■ **Required work**: Repeat the full listing below verbatim and keep the images out.

■ **Provided material**:

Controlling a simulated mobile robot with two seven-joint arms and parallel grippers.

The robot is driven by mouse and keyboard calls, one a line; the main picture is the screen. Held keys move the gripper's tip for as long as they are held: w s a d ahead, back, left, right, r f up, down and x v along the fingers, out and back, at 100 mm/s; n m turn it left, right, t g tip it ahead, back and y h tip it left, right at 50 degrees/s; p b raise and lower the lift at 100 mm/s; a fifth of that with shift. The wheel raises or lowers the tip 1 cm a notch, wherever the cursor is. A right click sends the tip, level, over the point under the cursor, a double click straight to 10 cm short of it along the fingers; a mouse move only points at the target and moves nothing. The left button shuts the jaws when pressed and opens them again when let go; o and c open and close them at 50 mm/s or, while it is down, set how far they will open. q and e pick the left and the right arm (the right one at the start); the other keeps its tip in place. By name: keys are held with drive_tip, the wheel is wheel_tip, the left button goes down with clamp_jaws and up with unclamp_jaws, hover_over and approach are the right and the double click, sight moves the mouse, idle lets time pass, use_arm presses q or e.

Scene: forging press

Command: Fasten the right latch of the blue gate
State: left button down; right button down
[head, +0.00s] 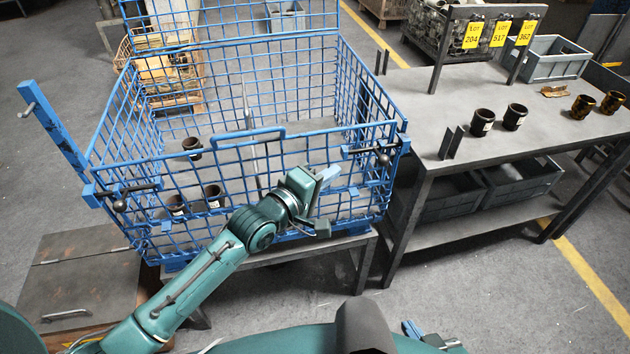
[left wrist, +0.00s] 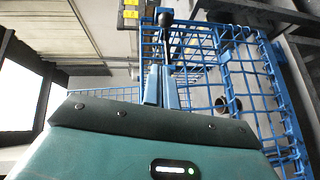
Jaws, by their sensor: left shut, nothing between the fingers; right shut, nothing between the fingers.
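The blue gate (head: 247,136) stands upright as the front panel of a blue wire cage. Its right latch (head: 366,152) is at the gate's top right corner, a dark lever lying roughly level with a black ball knob at its right end. The left latch (head: 137,189) is at the top left corner, also with a black knob. My left gripper (head: 330,173) is shut and empty in front of the gate, below and left of the right latch. In the left wrist view a black knob (left wrist: 165,19) shows just beyond the shut fingers (left wrist: 161,85). My right gripper (head: 411,328) is shut, low at the bottom edge.
Several dark cups (head: 192,147) stand inside the cage. A grey table (head: 450,110) with more cups stands close to the cage's right, with grey crates (head: 520,180) below. A brown cabinet (head: 85,270) is at lower left. Floor is clear at lower right.

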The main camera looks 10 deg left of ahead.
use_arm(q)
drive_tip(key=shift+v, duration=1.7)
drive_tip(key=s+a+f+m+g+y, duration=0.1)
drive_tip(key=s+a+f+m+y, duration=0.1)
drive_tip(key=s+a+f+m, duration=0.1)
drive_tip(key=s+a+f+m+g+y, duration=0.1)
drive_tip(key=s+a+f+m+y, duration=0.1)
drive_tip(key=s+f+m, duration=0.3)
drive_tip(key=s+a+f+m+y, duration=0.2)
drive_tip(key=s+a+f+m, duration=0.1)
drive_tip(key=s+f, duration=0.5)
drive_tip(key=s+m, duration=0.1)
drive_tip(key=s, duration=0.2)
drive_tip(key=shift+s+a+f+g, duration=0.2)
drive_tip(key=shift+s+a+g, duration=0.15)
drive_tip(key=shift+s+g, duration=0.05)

■ **Task output**:
Controlling a simulated mobile robot with two seven-joint arms and parallel grippers.

The robot is driven by mouse and keyboard calls, one a line; the main picture is the screen. Held keys move the gripper's tip for as long as they are held: w s a d ahead, back, left, right, r f up, down and x v along the fingers, out and back, at 100 mm/s; n m turn it left, right, t g tip it ahead, back and y h tip it left, right at 50 degrees/s; p b raise and lower the lift at 100 mm/s; a fifth of that with shift. The wheel raises or lowers the tip 1 cm a notch, wherever the cursor is. A right click sends the tip, level, over the point under the cursor, a double click straight to 10 cm short of it along the fingers; a mouse move only points at the target and moves nothing. The left button shuts the jaws when pressed and opens them again when let go; o and c open and close them at 50 mm/s or, while it is down, set how far they will open. q and e pick the left and the right arm (the right one at the start); the other keeps its tip in place. By name: keys are held with drive_tip, the wheel is wheel_tip, the left button goes down with clamp_jaws and up with unclamp_jaws, hover_over and approach are the right and the double click, sight moves the mouse, idle lets time pass, use_arm presses q or e.

Scene: forging press

Command: Fasten the right latch of the blue gate
State: left button down; right button down
[head, +0.00s] 
[left wrist, +0.00s] 
Jaws, by their sensor: left shut, nothing between the fingers; right shut, nothing between the fingers.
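The blue gate (head: 247,136) stands upright as the front panel of a blue wire cage. Its right latch (head: 366,152) is at the gate's top right corner, a dark lever lying roughly level with a black ball knob at its right end. The left latch (head: 137,189) is at the top left corner, also with a black knob. My left gripper (head: 330,173) is shut and empty in front of the gate, below and left of the right latch. In the left wrist view a black knob (left wrist: 165,19) shows just beyond the shut fingers (left wrist: 161,85). My right gripper (head: 411,328) is shut, low at the bottom edge.
Several dark cups (head: 192,147) stand inside the cage. A grey table (head: 450,110) with more cups stands close to the cage's right, with grey crates (head: 520,180) below. A brown cabinet (head: 85,270) is at lower left. Floor is clear at lower right.

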The main camera looks 10 deg left of ahead.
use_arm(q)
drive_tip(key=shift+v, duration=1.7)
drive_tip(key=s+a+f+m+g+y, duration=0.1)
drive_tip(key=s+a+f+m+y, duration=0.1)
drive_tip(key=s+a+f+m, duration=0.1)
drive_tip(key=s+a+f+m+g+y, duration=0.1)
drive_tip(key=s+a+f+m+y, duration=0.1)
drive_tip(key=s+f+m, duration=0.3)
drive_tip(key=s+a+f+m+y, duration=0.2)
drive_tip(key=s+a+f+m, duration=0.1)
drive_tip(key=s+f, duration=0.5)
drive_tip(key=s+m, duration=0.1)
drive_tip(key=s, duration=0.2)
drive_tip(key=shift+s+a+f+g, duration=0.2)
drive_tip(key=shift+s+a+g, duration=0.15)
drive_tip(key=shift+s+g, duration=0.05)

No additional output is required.